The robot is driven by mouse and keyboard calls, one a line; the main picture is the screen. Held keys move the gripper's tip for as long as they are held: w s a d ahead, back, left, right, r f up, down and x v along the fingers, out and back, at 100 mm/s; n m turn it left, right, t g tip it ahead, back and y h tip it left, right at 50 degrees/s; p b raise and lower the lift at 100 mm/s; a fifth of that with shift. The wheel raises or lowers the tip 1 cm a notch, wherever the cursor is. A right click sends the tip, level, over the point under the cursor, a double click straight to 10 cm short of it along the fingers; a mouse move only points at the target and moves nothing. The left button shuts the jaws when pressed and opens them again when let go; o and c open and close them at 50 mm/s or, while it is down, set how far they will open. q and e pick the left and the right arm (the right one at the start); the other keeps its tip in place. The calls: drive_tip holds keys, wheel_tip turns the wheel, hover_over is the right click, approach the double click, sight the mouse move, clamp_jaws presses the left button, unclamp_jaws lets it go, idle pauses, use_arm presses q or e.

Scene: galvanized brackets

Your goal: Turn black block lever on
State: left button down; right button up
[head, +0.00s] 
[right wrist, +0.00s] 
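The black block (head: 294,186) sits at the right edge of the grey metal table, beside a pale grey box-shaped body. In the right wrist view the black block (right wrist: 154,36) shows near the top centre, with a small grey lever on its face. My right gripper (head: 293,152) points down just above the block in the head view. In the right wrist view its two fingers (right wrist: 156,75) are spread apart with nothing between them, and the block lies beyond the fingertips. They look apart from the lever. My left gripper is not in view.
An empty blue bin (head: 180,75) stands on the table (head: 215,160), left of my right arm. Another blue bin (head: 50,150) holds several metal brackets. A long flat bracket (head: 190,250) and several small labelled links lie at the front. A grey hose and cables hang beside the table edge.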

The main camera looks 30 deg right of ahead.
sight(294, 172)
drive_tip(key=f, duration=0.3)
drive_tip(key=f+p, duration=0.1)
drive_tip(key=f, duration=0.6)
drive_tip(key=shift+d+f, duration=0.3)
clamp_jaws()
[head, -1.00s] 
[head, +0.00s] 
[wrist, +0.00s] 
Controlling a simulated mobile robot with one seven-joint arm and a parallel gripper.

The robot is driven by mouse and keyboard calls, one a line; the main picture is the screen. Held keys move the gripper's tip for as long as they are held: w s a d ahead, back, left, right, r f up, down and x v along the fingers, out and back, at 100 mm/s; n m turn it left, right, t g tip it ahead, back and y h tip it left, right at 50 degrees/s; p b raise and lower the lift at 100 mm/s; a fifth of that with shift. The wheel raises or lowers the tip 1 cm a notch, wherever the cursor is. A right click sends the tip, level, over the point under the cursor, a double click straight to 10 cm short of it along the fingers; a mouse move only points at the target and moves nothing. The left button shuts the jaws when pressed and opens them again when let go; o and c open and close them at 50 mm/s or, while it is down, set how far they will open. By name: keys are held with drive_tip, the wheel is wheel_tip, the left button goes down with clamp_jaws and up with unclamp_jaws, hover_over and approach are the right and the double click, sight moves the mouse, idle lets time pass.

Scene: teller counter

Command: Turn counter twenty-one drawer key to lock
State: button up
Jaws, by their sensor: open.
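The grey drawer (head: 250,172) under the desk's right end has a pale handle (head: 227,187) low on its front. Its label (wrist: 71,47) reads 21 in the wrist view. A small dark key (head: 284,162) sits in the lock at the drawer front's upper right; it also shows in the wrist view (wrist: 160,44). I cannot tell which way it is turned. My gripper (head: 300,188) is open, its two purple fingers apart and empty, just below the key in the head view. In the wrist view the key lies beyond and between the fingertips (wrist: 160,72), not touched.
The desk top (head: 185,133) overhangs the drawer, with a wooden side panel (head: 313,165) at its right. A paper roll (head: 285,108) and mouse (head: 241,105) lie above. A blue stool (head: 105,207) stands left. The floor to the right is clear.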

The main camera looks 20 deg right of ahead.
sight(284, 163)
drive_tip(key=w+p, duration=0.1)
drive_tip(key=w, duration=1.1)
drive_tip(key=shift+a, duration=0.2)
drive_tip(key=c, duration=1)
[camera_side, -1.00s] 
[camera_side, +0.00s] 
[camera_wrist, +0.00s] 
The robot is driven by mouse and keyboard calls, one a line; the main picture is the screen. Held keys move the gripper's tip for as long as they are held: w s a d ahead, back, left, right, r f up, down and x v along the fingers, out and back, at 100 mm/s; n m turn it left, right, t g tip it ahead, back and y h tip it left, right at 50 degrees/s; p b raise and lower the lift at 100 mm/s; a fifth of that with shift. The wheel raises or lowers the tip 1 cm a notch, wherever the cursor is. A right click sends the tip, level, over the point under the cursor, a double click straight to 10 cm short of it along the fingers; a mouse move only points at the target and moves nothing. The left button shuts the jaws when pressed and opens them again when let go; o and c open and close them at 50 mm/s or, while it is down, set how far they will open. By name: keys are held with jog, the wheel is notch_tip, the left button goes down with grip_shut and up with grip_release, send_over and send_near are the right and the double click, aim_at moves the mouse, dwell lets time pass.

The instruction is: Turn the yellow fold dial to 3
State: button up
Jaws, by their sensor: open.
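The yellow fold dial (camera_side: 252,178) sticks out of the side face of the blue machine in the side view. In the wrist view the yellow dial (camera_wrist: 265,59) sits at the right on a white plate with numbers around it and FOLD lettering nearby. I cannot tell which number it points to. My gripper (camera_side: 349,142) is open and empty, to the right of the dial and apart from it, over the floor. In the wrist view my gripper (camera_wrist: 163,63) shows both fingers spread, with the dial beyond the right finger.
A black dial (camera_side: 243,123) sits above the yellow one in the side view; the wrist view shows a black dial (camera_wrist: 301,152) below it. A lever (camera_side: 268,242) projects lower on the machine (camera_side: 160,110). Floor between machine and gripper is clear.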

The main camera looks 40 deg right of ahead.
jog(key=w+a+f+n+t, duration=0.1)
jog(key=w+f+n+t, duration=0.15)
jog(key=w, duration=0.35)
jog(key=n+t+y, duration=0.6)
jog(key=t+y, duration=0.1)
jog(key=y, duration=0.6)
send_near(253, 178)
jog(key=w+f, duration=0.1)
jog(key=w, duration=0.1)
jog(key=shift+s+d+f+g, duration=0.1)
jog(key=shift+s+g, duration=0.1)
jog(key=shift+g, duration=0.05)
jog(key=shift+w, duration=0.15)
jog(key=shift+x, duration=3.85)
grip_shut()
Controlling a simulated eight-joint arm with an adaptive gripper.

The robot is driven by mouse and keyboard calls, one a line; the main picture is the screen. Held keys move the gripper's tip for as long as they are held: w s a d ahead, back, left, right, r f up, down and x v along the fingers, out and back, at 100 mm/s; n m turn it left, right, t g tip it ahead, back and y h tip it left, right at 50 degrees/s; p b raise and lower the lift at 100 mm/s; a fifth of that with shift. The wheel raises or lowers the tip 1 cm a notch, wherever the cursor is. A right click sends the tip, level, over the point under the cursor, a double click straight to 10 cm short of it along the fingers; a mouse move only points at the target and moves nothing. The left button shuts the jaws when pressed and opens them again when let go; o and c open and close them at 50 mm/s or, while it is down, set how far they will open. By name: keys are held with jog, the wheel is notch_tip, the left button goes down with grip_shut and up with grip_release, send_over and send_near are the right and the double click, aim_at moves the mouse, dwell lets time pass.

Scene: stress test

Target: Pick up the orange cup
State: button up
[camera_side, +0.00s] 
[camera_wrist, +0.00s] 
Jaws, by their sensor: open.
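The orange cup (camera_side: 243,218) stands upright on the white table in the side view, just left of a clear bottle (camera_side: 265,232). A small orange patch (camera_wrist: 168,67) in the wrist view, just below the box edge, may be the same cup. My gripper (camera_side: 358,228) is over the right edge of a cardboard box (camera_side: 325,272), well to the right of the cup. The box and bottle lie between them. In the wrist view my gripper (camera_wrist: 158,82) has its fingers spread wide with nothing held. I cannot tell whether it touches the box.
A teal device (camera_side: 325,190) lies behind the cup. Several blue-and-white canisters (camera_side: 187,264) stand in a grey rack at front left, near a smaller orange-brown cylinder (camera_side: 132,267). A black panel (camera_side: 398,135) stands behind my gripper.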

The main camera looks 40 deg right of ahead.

[PROBLEM]
The answer is a single number, the count of lines in the records that contain the string "joint".

[RESULT]
2